Collected data entries:

○ ○ ○ ○ ○

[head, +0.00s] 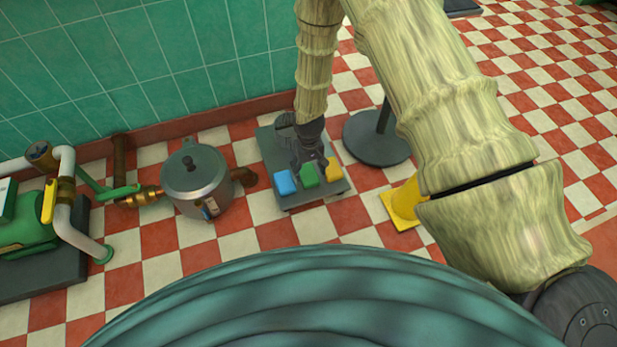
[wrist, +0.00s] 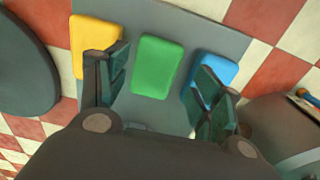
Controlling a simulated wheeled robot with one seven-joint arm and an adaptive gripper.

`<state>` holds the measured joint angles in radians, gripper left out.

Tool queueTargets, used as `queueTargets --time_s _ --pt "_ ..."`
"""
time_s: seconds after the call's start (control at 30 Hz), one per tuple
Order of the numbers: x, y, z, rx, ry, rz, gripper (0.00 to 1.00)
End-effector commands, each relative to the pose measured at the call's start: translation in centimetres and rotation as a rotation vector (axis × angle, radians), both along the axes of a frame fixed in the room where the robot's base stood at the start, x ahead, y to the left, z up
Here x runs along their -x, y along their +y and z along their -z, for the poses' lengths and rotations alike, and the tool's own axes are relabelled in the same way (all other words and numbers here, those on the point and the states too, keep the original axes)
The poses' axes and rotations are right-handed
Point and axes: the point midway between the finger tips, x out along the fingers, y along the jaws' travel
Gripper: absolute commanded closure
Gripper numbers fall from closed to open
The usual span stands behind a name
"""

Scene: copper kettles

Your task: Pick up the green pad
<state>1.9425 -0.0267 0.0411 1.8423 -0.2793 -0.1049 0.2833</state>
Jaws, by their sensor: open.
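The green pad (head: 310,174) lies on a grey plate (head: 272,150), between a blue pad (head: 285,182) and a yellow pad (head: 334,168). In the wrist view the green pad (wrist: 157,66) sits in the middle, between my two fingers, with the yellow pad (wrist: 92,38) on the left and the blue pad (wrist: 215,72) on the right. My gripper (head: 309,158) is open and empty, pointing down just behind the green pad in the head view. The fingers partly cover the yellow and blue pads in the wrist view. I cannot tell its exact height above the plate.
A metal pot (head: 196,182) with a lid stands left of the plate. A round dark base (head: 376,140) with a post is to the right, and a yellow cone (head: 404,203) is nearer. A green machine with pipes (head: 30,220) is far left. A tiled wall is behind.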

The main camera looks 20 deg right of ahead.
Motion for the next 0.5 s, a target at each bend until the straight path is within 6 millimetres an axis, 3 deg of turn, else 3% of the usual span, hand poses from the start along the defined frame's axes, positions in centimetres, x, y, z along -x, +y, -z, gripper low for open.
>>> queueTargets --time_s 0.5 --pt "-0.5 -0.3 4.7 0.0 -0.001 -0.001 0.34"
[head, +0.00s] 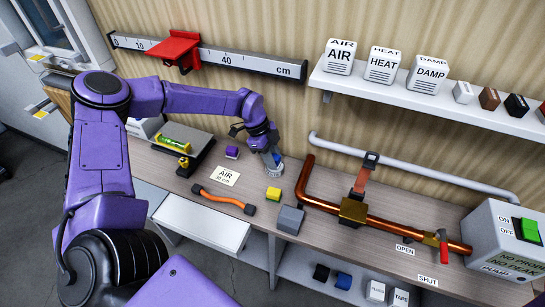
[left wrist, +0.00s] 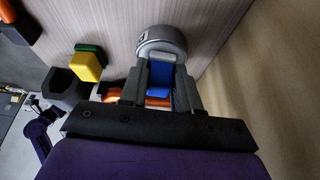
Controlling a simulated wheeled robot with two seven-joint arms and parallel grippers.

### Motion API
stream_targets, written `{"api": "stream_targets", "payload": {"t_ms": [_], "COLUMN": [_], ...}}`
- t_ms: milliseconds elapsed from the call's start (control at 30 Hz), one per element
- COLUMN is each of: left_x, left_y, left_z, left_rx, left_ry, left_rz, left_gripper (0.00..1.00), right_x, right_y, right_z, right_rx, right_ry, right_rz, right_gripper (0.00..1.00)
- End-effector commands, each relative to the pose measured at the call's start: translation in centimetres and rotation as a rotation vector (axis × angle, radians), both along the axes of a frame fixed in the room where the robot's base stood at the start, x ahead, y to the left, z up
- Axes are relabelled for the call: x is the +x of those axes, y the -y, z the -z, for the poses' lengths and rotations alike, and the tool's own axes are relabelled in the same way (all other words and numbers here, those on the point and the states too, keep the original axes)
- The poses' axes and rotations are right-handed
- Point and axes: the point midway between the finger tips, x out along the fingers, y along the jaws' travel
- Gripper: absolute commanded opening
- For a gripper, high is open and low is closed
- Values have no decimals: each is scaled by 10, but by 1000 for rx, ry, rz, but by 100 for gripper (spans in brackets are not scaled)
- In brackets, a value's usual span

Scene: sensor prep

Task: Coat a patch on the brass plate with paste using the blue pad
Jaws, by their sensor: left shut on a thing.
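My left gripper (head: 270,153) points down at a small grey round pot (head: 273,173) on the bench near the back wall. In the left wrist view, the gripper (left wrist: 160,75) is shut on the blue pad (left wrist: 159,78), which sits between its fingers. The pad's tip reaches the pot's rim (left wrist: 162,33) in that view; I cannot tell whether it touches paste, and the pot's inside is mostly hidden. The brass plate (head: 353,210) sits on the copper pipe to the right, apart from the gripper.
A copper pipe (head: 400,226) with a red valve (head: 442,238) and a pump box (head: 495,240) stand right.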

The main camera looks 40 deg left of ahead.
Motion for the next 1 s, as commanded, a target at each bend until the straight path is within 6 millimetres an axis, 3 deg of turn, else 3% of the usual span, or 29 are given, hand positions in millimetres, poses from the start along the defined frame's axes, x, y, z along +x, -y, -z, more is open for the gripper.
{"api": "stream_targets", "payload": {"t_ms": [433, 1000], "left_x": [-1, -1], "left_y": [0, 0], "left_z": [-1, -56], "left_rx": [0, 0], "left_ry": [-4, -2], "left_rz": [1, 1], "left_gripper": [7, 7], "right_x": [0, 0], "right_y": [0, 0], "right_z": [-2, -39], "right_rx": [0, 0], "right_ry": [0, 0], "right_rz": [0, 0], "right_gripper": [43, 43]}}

○ ○ ○ ○ ○

● PROBLEM DETAILS
Copy each line of the entries that includes the word "original".

● SOLUTION BELOW
Here x runs along their -x, y along their +y and z along their -z, for the poses' lengths and rotations alike, and the tool's own axes are relabelled in the same way (all other words and numbers here, those on the point and the states too, keep the original axes)
- Axes are relabelled for the call: x is the +x of those axes, y the -y, z the -z, for the poses' lengths and rotations alike, and the tool's own axes are relabelled in the same way (all other words and numbers here, those on the point and the states too, keep the original axes)

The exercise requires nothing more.